「㐂寿司」の穴子。その煮上げ方には、どんな秘密が隠されているのか。格別な味わいはどうやって生まれるのか。今回は、伝統の手法のすべてを惜しげなく見せてもらう。
穴子を仕込むための第一段。「洗い」をするための作業場には時計が設置されているのだが、その針は通常よりも10分進んでいる。
「㐂寿司」四代目の油井一浩さんの弟で、週替わりでつけ台に立つ油井厚二さんが言う。
「ここまでの作業を11時までに終わらせないと、このあとには煮て、冷ます工程があるので、昼の営業に間に合わないのです。10分時計の針が進んでいるだけで、気持ちに余裕が生まれますし、1秒でも早く終わりたいという思いもあります」
洗いの工程を終えた穴子は、つけ台のある調理場で「煮る」作業に入る。
江戸前独特の仕事で、各店によってもやり方は異なる。担当するのは番頭の山岸利光さんだ。

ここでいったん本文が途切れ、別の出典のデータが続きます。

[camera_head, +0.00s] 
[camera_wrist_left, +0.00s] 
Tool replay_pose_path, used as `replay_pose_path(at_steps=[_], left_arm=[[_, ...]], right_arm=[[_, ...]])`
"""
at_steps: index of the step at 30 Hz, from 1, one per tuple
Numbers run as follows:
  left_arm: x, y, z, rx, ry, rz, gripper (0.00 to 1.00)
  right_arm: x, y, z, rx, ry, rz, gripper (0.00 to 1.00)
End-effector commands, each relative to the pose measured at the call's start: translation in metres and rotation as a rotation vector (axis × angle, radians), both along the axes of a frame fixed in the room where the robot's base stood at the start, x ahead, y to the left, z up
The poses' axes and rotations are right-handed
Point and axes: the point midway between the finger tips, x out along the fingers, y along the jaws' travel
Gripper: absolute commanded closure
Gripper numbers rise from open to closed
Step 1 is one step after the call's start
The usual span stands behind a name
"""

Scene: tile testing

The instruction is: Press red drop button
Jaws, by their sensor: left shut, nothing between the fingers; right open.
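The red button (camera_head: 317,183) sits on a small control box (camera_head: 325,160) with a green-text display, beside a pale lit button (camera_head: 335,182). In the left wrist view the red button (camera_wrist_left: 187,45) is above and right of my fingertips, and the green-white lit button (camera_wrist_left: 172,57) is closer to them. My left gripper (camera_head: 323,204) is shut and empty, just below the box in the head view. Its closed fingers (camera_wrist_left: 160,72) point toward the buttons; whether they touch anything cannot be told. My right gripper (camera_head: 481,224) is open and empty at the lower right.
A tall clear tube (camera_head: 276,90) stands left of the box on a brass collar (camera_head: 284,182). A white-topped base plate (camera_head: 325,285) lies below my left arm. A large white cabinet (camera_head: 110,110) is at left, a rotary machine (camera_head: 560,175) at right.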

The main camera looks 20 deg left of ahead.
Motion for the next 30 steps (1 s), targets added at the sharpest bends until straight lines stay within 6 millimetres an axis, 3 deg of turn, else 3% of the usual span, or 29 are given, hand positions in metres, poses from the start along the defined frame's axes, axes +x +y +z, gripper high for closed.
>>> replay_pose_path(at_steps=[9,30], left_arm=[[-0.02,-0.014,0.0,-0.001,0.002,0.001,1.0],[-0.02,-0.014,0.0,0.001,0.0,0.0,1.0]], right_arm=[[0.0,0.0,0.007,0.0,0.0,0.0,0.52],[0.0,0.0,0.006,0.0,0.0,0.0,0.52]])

「㐂寿司」では、穴子を煮る煮汁にも伝統の仕事が隠されている。
「毎日、穴子を煮るでしょ。その煮汁を濾して保存したものを“元つゆ”と呼び、翌日もまた使うのです。そのままだと、味が決まらないので、日本酒を足して、砂糖と醤油で味を調整します。つまり、鰻屋と同じように、この煮汁には何百匹もの穴子の旨味が凝縮されているので、そう簡単には真似できないし、つくれないですよね」
穴子は煮崩れしやすいので、「引き笊」と呼ばれる竹籠を使って煮る。微妙な火加減と時間は門外不出だ。
沸騰した煮汁に穴子を入れ、アクをすくって待つ。煮上った穴子は、菜箸では持つことができないほどふっくらと柔らかい。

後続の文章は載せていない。